Almost before that, I think, is even considering humans as the ‘apex species’ as far as the planet’s ecology is concerned, and that we should even think it is desirable to measure all other species in comparison to ‘how much like us’ they are. We’d be better served understanding how other species on this planet thrive whilst also supporting both each other and the overall ecology of the planet. Much of this is achieved through a lack of ego of course, and our responsibility is to attempt to shrink ego as much as possible (unless you want to parody it like in my, perhaps unsurprisingly, unpublished poem ‘My Universe’)
My Universe

[You can find a Google Doc accessible version of this poem here.]
Simon: Whilst we need to avoid assuming animals ‘think like us’ I do feel that it is equally damaging to dismiss the conscious decisions of animals as instinct, whilst at the same time claiming that humans possess 100% free-will, rather than also actions driven by internal chemical reactions, like plants finding a partner to climb up. Exploring the wonderment of other species is arguably more powerful than only lamenting humans as the most destructive force on the planet, aided and abetted by an economic system that is designed to destroy itself. Capitalism works on the fallacious assumption of unlimited human and natural resources to feed it. We have convinced ourselves that self-destruction can be avoided through regulation, whilst in reality regulation just slows down the inevitable.
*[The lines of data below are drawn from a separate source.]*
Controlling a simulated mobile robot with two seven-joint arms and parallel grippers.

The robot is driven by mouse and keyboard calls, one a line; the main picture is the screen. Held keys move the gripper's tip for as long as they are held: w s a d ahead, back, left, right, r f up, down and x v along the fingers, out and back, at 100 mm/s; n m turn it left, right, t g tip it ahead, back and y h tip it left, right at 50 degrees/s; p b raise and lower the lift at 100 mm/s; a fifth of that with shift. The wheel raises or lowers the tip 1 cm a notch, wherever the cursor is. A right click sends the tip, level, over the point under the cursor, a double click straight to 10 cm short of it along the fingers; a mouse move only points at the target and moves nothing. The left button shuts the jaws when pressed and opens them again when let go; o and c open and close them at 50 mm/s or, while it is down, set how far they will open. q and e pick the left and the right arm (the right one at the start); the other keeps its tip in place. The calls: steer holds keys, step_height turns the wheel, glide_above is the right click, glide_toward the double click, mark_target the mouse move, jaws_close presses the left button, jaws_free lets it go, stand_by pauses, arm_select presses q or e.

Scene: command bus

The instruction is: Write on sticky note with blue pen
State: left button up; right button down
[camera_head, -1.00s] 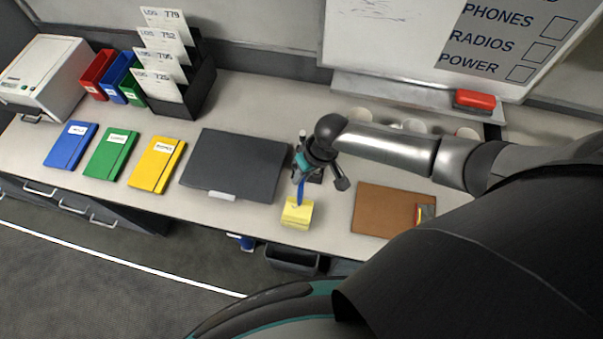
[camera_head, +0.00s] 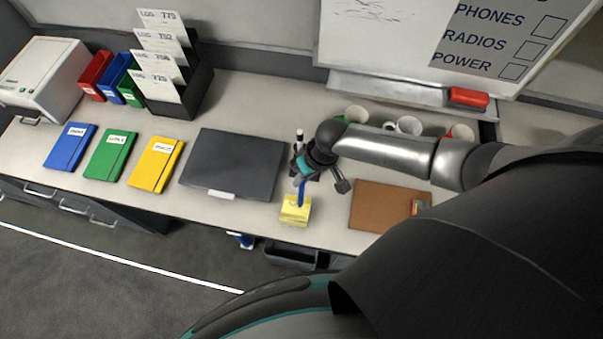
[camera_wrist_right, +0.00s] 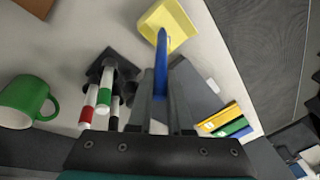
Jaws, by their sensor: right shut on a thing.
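My right gripper (camera_head: 302,178) is shut on the blue pen (camera_head: 302,195) above the front edge of the desk. In the right wrist view, the pen (camera_wrist_right: 161,62) stands out between the two fingers (camera_wrist_right: 161,112). The yellow sticky note (camera_head: 296,213) lies near the desk's front edge, directly below the pen; it also shows in the right wrist view (camera_wrist_right: 176,28). The pen's lower end overlaps the note in both views; I cannot tell whether it touches. No clear writing can be made out on the note. My left gripper is out of view.
A dark stand with several markers (camera_wrist_right: 104,95) is close beside the gripper. A dark flat case (camera_head: 235,165) lies left of the note, a brown clipboard (camera_head: 380,208) right. Mugs (camera_head: 409,125) stand behind my arm. Blue, green and yellow notebooks (camera_head: 156,163) lie further left.

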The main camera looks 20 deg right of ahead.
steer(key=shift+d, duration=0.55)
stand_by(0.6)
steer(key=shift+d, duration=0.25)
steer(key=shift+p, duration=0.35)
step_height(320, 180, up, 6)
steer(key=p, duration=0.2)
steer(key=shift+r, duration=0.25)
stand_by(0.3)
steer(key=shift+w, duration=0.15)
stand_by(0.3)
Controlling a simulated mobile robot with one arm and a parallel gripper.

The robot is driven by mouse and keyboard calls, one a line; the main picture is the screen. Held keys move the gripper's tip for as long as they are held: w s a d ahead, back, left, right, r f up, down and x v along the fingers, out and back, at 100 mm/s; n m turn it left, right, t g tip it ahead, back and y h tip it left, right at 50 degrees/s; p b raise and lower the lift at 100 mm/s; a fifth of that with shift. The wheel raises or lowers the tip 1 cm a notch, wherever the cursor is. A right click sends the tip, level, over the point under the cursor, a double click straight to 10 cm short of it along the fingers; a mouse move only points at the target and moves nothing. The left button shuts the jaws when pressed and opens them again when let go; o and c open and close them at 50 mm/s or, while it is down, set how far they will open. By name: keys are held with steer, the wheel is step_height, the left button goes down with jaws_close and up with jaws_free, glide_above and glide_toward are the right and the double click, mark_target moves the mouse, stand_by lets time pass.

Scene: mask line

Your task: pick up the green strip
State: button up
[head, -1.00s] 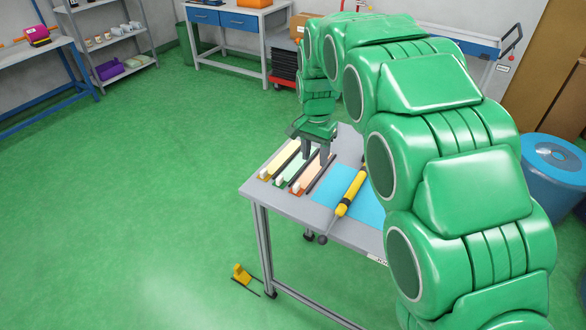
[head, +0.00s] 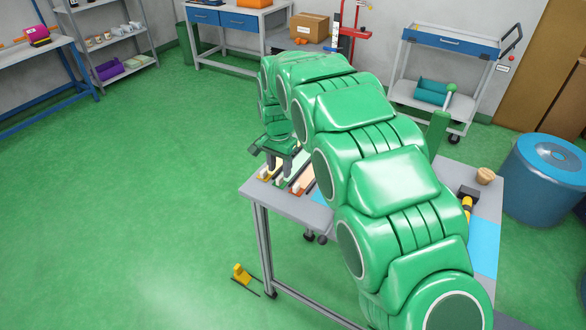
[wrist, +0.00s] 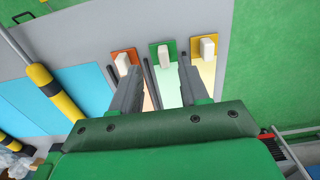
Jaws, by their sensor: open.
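The green strip (wrist: 167,90) lies on the table in the wrist view. It is pale green with a darker green end and a white block on it. My gripper (wrist: 153,66) is open and empty, its fingers reaching over the strips with the green strip showing between them. In the head view my gripper (head: 281,168) is over the table's left end, and the green strip (head: 279,183) is partly hidden by it. I cannot tell how high the fingertips are.
An orange-ended strip (wrist: 118,54) lies left of the green one and a yellow-ended strip (wrist: 207,72) right of it. Thin dark rods lie between them. A blue mat (wrist: 88,88) and a yellow-black tool (wrist: 55,92) lie further left.

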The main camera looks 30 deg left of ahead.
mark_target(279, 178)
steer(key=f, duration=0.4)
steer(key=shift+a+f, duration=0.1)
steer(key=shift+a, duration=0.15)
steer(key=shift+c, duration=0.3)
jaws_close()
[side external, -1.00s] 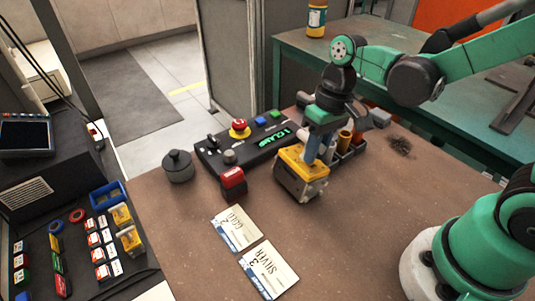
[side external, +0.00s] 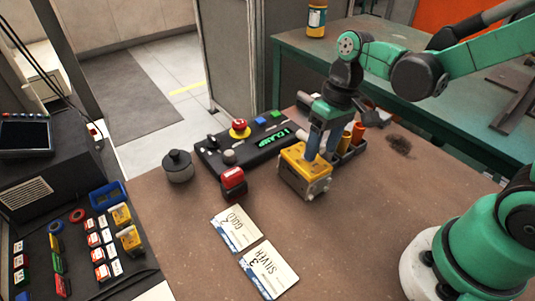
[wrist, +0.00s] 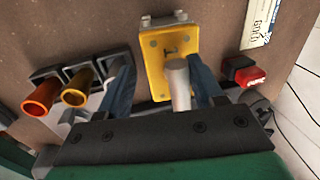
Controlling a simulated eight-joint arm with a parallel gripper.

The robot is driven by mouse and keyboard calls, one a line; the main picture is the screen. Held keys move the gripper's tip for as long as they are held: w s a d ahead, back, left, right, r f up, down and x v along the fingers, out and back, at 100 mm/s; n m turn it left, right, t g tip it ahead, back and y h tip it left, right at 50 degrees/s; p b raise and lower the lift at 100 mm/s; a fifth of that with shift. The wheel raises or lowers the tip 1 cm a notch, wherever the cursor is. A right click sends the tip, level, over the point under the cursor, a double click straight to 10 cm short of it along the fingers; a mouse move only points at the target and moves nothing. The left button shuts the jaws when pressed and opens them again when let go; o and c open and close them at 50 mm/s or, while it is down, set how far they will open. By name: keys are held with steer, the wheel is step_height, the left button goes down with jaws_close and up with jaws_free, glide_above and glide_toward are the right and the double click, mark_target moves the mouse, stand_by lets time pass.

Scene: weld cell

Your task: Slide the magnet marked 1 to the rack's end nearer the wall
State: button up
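The yellow block with grey metal sides (side external: 305,172) stands on the brown bench and has an upright grey post (wrist: 178,80) on its top. It may be a magnet, but I cannot read a number 1 on it. My gripper (side external: 322,152) is over it, pointing down. In the wrist view its blue fingers (wrist: 161,65) stand apart, with the post between them nearer the right finger. A dark rack (side external: 352,155) stands just behind the block, holding an orange cup (wrist: 42,97) and a yellow cup (wrist: 77,88). My gripper partly hides the rack.
A control box (side external: 250,145) with a green display and red button lies left of the block. A red block (side external: 233,181), a dark round pot (side external: 178,166) and the GOLD (side external: 236,228) and SILVER (side external: 269,268) cards lie nearby.

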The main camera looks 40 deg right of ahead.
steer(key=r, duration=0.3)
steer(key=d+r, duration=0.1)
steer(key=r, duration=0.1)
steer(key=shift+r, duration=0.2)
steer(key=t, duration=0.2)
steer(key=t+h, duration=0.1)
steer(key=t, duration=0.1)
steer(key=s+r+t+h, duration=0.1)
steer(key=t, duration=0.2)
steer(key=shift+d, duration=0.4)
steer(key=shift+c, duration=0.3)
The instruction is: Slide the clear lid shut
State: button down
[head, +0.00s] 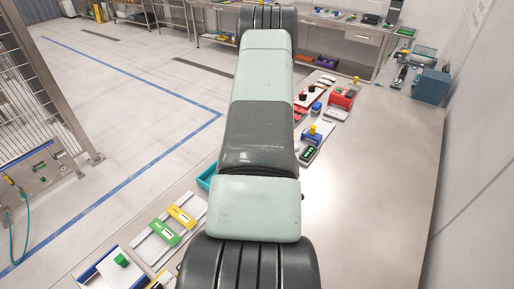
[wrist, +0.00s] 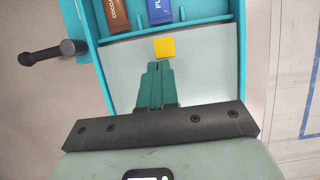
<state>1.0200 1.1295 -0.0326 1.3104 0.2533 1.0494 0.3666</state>
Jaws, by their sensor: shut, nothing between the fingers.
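The clear lid (wrist: 210,75) appears as a pale, see-through panel on a teal box (wrist: 243,60) in the wrist view. Its far edge lies across the box, and the compartments beyond it are uncovered. A yellow tab (wrist: 164,47) stands near that edge. My gripper (wrist: 158,65) is shut and empty, its fingertips right at the near side of the tab; I cannot tell whether they touch. A brown packet (wrist: 116,14) and a blue packet (wrist: 159,11) lie in the uncovered compartments. In the head view my arm hides most of the teal box (head: 206,177) and my gripper.
A black knob on a rod (wrist: 70,48) sticks out left of the box. In the head view, a rail with yellow and green blocks (head: 170,228) lies at lower left. Several devices (head: 312,135) stand right of my arm. The right part of the table (head: 385,160) is clear.

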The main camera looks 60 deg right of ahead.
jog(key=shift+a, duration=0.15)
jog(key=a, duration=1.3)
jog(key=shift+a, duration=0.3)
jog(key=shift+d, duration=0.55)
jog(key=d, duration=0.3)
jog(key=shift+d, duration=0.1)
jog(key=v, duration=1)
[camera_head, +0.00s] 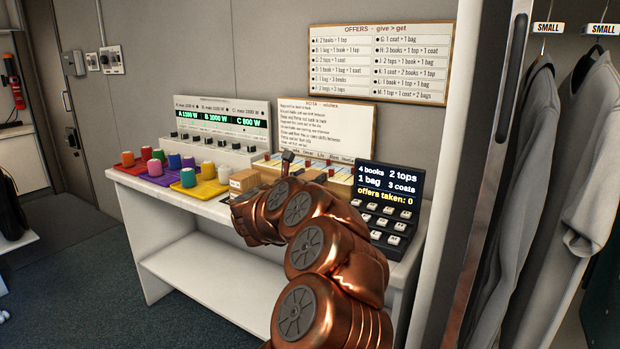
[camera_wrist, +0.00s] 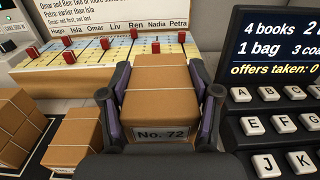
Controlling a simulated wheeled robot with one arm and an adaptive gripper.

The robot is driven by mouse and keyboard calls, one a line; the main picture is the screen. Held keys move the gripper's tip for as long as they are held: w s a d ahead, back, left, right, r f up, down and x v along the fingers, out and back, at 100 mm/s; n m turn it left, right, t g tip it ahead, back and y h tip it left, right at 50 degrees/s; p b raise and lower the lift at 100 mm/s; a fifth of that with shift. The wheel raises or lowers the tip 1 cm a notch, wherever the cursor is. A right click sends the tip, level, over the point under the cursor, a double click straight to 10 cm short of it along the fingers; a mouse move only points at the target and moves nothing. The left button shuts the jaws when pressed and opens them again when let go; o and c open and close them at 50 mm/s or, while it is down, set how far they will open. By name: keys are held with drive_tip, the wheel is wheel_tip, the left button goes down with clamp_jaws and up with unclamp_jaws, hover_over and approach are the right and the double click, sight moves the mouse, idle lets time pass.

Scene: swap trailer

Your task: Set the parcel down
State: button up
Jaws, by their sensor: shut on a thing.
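The parcel (camera_wrist: 160,100) is a brown cardboard box with pale string and a label reading "No. 72". In the wrist view my gripper (camera_wrist: 160,76) has one dark finger against each side of the parcel and is shut on it. The parcel is in front of the coloured board and left of the keypad. I cannot tell whether its underside touches the counter (camera_head: 215,208). In the head view my copper arm hides most of the gripper and the parcel.
Two other brown boxes, a larger one (camera_wrist: 14,125) and a smaller one (camera_wrist: 76,140), sit close left of the parcel. The keypad (camera_wrist: 275,125) is close on the right. The board with red pegs (camera_wrist: 85,62) is behind. Coloured spools on trays (camera_head: 205,189) fill the counter's left part.

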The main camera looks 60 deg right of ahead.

For me, a key part of giving voice (and/or due consideration) to the more-than-human is a total acceptance of our own individual mortality (back to shrinking ego) but more importantly, the ultimate inevitability of human extinction. I’m convinced that if we truly embraced this fact that the way we perceived the world’s ecology and the way we behaved and acted would transform itself. Whatever type of delusion or delusions causes this, the truth is actually out there. I think my only consolation is that the planet will both outlive us and thrive afterwards, whatever damage we do –– unless an asteroid catches it unawares!